The data:
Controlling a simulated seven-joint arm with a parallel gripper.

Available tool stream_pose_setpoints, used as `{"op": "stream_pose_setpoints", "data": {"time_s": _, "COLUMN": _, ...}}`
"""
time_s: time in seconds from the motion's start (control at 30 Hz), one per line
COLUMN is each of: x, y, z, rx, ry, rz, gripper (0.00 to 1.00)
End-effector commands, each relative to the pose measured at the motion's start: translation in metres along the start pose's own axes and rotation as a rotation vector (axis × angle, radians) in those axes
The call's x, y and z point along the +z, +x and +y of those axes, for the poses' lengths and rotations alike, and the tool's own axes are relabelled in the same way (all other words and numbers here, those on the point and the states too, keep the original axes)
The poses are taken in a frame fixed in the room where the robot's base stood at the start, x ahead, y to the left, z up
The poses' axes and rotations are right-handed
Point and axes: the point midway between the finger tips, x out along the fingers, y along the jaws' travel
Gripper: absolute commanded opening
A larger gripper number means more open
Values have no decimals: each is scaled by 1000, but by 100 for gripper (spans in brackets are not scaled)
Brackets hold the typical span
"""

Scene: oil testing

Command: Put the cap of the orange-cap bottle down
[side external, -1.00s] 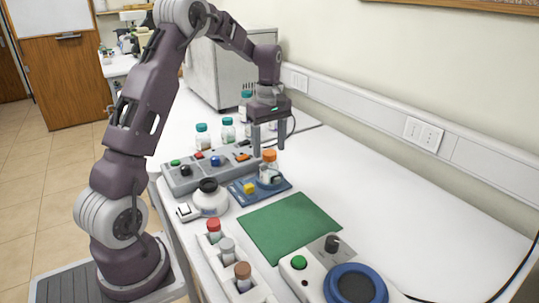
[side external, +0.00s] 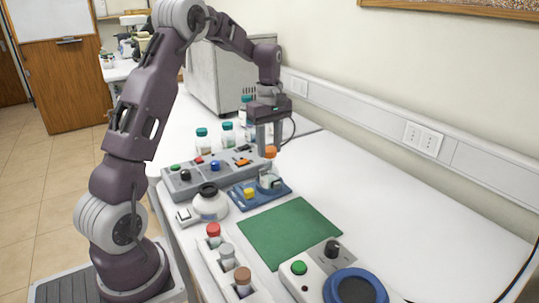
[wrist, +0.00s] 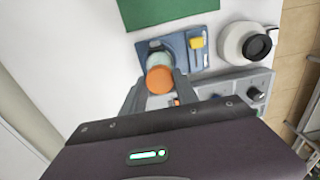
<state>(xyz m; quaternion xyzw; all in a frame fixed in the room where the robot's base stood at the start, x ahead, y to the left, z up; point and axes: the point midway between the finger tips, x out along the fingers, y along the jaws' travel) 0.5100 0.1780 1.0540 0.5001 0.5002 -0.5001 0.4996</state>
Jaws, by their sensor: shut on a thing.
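The orange cap (side external: 270,152) is between the fingertips of my gripper (side external: 267,149). In the wrist view my gripper (wrist: 160,77) has a finger on each side of the orange cap (wrist: 160,80) and is shut on it. The clear bottle (side external: 266,178) stands upright on the blue stand (side external: 246,203), just below the cap. In the wrist view the pale bottle (wrist: 158,58) shows partly behind the cap, on the stand (wrist: 183,69). The cap looks slightly above the bottle. The fingers partly hide the contact.
A yellow block (side external: 249,193) sits on the stand.

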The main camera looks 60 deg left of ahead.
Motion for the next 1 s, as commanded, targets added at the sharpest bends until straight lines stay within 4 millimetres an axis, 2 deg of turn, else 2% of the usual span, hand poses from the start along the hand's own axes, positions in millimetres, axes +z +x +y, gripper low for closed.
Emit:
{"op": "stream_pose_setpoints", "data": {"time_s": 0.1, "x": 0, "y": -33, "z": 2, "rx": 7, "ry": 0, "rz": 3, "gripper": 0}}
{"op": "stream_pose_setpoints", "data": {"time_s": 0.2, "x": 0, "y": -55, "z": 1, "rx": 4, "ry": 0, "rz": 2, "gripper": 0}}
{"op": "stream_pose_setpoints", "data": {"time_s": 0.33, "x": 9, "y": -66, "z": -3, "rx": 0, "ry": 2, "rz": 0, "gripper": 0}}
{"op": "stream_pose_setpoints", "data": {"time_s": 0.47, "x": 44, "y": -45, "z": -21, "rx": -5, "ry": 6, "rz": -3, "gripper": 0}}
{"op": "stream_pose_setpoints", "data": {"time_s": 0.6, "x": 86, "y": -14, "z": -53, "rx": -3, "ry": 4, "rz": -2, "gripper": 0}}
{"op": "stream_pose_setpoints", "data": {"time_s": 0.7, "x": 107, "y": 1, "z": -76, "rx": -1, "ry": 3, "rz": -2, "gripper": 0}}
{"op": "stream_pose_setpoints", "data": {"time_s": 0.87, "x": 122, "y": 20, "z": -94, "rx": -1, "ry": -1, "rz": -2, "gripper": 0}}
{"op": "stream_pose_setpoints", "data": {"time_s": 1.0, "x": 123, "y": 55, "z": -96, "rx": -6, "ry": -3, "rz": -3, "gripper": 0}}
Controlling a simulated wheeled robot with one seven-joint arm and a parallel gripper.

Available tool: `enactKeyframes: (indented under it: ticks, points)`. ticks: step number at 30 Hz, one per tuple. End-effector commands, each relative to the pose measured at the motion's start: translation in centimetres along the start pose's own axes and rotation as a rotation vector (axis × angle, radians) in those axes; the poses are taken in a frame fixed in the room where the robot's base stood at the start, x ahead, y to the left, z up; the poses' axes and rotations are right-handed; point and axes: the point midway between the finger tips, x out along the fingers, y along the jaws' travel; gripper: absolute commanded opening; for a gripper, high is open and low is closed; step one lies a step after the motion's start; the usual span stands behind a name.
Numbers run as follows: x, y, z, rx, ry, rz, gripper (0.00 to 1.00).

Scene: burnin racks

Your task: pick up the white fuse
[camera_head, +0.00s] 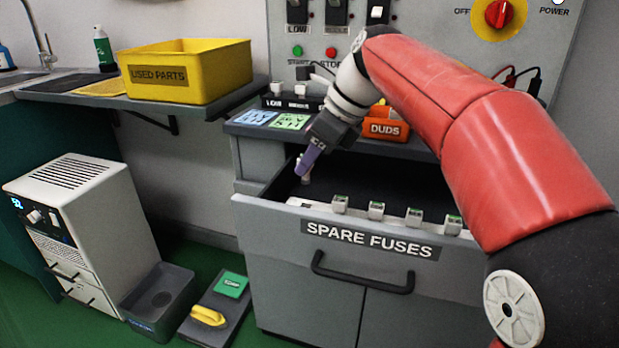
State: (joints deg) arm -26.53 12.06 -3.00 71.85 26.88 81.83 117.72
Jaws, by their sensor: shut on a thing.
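My gripper (305,168) reaches down over the left end of an open grey drawer (285,222) labelled SPARE FUSES. Its purple fingers are shut on a small pale thing, the white fuse (306,179), which shows only in part at the fingertips. Whether the fuse touches the drawer I cannot tell. Several other whitish fuses with green marks (376,210) stand in a row along the drawer's front, to the right of my gripper.
An orange DUDS bin (384,127) stands on the counter behind my arm. A yellow USED PARTS bin (190,72) sits on the left shelf. A panel with a red power knob (499,13) is behind. A white cabinet (85,225) and a grey tray (160,300) are on the floor.

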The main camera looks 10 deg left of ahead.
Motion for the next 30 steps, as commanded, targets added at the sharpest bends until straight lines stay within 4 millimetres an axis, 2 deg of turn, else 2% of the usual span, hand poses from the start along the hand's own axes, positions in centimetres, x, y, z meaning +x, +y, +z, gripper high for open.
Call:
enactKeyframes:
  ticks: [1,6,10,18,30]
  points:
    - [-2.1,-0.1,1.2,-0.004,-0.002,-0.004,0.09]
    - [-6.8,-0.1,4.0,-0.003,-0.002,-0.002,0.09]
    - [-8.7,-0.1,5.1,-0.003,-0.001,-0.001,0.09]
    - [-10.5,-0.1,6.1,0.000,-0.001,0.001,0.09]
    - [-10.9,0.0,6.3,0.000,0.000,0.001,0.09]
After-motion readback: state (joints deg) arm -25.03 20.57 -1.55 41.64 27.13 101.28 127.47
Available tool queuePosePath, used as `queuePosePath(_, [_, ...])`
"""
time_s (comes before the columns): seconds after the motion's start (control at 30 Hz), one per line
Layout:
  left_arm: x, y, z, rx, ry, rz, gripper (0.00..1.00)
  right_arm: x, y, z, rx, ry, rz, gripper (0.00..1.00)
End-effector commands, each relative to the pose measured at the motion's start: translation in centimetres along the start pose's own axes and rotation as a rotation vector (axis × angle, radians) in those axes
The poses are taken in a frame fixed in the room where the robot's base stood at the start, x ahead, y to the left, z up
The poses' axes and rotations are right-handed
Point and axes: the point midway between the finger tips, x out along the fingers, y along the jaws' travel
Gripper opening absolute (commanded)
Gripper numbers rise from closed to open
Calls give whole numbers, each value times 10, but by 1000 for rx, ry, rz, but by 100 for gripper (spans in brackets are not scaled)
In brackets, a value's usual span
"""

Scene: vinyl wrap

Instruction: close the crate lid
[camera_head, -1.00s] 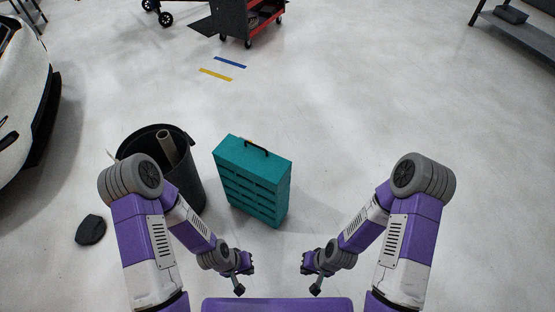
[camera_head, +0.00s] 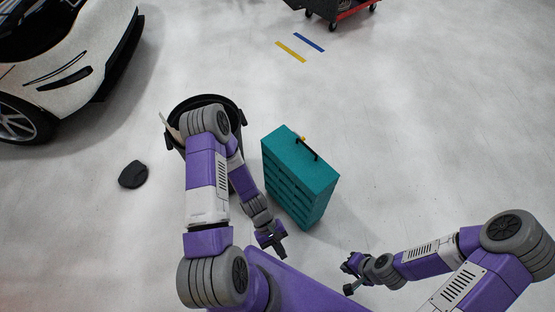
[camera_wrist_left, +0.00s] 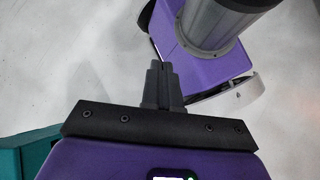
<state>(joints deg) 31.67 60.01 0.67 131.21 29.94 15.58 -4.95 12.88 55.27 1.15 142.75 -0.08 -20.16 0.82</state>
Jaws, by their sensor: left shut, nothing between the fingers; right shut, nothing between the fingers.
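A teal box with slatted sides, which I take for the crate (camera_head: 290,190), stands on the floor at the centre of the head view. Its top (camera_head: 315,172) looks flat, with a black handle (camera_head: 308,149) and a small yellow spot beside it. I cannot tell if a lid is raised. My left gripper (camera_head: 279,250) is shut and empty, near the crate's lower front side, apart from it. It also shows in the left wrist view (camera_wrist_left: 161,66), with a teal piece of the crate (camera_wrist_left: 28,155) at lower left. My right gripper (camera_head: 349,286) is shut and empty, right of the crate.
A black bin (camera_head: 238,108) stands left of the crate, partly hidden by my left arm. A dark flat object (camera_head: 132,174) lies on the floor further left. A white car (camera_head: 70,75) is at upper left, a red cart (camera_head: 350,14) at the top. Floor to the right is clear.

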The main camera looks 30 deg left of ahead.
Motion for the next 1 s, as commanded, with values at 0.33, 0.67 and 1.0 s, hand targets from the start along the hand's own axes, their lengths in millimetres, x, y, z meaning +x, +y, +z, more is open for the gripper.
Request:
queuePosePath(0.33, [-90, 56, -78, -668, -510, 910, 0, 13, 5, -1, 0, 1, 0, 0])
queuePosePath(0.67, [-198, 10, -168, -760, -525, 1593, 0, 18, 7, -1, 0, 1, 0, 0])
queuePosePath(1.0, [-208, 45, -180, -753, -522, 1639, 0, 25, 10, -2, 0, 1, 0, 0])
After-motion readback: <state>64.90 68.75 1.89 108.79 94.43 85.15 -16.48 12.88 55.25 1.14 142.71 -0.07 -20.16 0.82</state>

Exercise task:
Repeat exactly, please, each line from the beginning of the data through the line with "time_s: time in" in it, and only those lines.

Response:
Controlling a simulated seven-joint arm with a parallel gripper.

Available tool stream_pose_setpoints, used as `{"op": "stream_pose_setpoints", "data": {"time_s": _, "COLUMN": _, ...}}`
"""
time_s: time in seconds from the motion's start (control at 30 Hz), one per line

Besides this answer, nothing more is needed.